— EXERCISE DESCRIPTION —
Copy each line holding the string "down".

— RECORDS FOR THE TASK —
☆ ☆ ☆
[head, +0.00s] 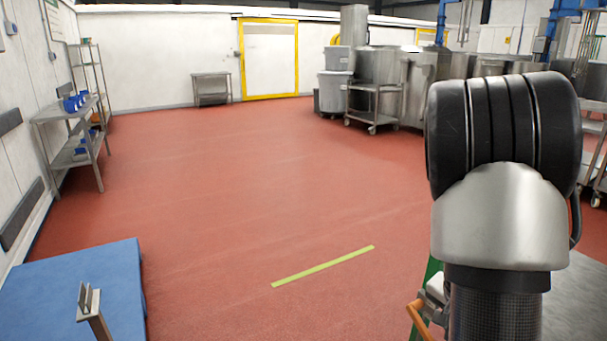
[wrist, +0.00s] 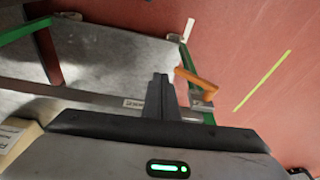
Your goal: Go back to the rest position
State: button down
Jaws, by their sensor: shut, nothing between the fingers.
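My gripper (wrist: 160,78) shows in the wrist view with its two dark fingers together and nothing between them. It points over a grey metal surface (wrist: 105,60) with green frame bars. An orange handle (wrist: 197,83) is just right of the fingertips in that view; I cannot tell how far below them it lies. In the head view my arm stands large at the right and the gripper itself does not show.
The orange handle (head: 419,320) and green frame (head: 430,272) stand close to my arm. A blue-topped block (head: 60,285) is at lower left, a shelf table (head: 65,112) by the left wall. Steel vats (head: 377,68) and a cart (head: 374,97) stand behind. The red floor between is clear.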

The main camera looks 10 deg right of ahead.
☆ ☆ ☆
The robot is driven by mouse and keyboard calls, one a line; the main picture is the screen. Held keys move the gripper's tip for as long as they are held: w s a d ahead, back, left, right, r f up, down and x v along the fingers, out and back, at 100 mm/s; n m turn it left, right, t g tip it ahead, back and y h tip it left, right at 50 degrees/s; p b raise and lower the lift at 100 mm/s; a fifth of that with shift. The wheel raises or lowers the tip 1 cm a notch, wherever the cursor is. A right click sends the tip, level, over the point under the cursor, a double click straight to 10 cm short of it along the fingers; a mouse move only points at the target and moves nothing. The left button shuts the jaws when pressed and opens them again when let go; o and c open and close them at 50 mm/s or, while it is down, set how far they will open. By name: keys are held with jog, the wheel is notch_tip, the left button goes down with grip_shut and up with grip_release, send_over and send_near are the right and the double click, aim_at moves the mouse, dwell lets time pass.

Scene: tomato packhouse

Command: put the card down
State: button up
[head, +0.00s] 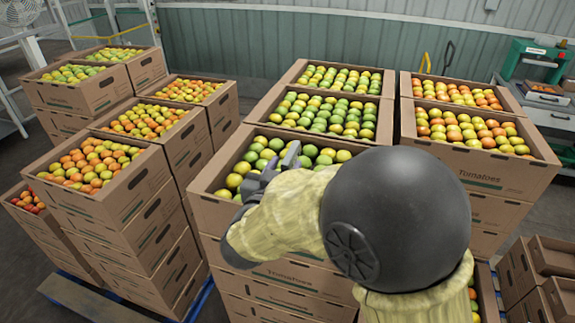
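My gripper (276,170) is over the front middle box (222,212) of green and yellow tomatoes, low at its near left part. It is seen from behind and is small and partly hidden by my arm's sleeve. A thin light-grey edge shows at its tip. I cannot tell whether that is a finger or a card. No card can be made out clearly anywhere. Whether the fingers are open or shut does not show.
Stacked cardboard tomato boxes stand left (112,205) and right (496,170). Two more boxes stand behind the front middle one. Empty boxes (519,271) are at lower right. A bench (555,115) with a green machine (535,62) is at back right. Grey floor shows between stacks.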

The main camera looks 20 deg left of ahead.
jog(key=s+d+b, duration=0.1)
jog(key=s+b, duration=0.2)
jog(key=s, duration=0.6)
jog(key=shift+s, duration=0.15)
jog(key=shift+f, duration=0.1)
☆ ☆ ☆
— TASK OUTPUT —
State: button down
The robot is driven by mouse and keyboard calls, one a line; the main picture is the screen. Held keys move the gripper's tip for as long as they are held: w s a d ahead, back, left, right, r f up, down and x v along the fingers, out and back, at 100 mm/s; n m turn it left, right, t g tip it ahead, back and y h tip it left, right at 50 degrees/s; p b raise and lower the lift at 100 mm/s; a fifth of that with shift. The wheel raises or lowers the tip 1 cm a notch, wherever the cursor is. A right click sends the tip, level, over the point under the cursor, a double click straight to 10 cm short of it along the fingers; a mouse move only points at the target and moves nothing. The left button shuts the jaws when pressed and opens them again when let go; o and c open and close them at 50 mm/s or, while it is down, set how far they will open. By name: keys are held with jog, the wheel is notch_tip, the left button goes down with grip_shut and up with grip_release, send_over and send_near are the right and the double click, aim_at moves the mouse, dwell lets time pass.
Command: put the card down

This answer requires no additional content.